Written exercise
State only the number of lines that contain the string "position".

(Robot task records)
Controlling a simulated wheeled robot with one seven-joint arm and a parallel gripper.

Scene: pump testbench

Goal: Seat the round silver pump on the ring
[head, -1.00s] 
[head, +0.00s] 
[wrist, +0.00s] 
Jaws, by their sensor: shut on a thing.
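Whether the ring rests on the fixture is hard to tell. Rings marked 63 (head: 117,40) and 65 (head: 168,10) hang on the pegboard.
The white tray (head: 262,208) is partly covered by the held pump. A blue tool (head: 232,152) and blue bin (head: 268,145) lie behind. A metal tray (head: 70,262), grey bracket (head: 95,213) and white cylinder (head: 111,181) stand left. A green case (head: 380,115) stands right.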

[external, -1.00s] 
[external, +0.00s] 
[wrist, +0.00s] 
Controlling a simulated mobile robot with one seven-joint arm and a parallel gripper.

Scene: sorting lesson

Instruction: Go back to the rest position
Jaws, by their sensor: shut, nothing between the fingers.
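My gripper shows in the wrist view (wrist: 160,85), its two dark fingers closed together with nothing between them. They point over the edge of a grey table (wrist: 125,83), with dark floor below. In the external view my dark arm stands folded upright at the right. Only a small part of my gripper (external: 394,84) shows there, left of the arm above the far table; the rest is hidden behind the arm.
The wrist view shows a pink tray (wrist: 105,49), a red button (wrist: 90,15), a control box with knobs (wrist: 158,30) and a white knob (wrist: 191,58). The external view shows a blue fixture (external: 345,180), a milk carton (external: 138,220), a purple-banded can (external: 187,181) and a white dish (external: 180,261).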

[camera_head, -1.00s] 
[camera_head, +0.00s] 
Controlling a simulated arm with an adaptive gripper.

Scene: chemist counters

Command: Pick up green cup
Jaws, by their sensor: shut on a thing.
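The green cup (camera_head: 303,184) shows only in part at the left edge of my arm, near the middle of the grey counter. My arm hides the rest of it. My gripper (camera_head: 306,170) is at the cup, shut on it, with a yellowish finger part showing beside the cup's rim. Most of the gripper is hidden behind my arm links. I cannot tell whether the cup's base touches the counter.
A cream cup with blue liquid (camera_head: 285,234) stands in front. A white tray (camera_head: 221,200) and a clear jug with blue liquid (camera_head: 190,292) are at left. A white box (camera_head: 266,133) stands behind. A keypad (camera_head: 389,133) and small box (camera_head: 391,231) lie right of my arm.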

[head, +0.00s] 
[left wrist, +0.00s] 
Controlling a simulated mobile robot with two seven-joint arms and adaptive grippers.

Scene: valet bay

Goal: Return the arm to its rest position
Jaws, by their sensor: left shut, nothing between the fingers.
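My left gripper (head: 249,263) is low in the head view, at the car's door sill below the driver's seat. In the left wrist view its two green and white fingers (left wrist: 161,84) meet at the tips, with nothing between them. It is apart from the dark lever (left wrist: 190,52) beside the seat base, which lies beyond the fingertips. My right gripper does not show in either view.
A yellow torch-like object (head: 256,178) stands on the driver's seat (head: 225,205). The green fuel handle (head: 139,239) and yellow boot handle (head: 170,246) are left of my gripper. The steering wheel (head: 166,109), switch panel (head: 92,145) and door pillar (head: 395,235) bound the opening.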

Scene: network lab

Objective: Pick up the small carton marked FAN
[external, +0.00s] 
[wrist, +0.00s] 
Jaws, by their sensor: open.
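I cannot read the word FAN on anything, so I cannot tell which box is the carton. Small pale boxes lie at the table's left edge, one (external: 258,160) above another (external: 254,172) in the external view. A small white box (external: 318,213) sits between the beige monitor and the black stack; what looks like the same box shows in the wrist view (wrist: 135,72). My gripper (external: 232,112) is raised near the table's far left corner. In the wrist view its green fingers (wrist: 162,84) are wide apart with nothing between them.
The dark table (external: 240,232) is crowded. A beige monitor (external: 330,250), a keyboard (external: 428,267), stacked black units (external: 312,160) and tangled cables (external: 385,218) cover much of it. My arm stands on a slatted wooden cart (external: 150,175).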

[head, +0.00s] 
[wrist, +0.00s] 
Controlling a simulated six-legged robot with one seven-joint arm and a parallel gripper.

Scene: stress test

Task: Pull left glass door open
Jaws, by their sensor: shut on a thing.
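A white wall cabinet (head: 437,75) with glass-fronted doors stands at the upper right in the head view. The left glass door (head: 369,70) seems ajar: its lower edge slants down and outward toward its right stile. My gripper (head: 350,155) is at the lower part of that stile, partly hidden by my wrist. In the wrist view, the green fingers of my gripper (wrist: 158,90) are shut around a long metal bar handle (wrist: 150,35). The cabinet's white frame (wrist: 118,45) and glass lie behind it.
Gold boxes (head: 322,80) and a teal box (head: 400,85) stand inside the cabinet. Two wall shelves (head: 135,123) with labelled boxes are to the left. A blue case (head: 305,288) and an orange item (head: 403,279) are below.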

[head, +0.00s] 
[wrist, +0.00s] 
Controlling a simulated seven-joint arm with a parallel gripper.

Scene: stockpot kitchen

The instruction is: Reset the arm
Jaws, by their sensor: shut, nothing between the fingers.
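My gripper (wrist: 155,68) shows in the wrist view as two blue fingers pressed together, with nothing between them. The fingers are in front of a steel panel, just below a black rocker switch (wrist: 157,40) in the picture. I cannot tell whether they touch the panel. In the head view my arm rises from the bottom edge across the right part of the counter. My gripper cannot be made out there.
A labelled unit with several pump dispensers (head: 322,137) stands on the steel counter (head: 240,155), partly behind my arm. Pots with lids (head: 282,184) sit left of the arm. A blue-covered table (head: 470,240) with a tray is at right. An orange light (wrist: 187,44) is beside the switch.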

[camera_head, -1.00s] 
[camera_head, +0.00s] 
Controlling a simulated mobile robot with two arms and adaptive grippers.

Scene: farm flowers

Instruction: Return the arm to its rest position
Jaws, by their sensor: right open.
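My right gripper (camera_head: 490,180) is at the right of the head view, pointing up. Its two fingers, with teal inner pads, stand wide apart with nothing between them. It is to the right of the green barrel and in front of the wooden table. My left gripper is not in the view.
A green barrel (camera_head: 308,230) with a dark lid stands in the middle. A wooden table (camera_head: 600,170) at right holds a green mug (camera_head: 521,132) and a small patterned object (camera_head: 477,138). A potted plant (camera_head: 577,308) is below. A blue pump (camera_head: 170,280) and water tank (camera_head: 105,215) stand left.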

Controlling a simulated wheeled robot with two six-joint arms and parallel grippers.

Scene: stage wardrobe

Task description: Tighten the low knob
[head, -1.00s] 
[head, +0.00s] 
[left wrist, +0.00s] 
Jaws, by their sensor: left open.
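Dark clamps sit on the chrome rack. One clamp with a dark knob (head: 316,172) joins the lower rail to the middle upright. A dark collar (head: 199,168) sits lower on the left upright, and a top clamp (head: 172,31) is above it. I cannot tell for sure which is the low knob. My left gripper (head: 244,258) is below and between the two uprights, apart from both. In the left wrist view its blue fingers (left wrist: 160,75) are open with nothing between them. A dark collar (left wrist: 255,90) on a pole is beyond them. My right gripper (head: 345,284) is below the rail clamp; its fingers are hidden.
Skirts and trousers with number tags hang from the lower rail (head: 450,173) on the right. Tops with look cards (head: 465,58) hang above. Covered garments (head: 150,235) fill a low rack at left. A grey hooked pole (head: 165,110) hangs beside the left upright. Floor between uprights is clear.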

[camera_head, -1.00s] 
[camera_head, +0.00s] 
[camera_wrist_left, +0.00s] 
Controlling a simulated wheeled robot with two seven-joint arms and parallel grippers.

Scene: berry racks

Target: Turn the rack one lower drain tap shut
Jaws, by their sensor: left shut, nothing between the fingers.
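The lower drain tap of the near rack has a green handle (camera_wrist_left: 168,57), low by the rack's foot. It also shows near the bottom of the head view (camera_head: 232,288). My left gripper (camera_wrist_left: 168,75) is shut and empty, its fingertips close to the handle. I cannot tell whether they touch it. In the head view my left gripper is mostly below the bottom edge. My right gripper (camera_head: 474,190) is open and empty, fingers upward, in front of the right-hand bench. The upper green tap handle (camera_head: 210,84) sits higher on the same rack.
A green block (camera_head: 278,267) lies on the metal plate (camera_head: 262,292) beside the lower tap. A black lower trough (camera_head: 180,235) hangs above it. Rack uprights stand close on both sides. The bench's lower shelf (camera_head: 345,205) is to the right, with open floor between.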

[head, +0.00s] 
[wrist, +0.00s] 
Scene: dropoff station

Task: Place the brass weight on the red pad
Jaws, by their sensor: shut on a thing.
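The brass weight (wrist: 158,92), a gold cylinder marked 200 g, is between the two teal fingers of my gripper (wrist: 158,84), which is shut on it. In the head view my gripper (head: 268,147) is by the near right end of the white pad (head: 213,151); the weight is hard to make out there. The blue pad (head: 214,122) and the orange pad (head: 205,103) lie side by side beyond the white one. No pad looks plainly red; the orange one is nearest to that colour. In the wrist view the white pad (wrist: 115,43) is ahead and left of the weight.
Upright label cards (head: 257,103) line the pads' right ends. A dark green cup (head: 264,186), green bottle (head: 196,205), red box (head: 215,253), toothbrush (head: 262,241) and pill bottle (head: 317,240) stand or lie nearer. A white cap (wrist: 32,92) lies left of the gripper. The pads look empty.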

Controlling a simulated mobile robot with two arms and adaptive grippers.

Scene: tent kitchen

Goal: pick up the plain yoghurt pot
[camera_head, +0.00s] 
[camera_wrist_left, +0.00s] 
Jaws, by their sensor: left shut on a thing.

Task solution
3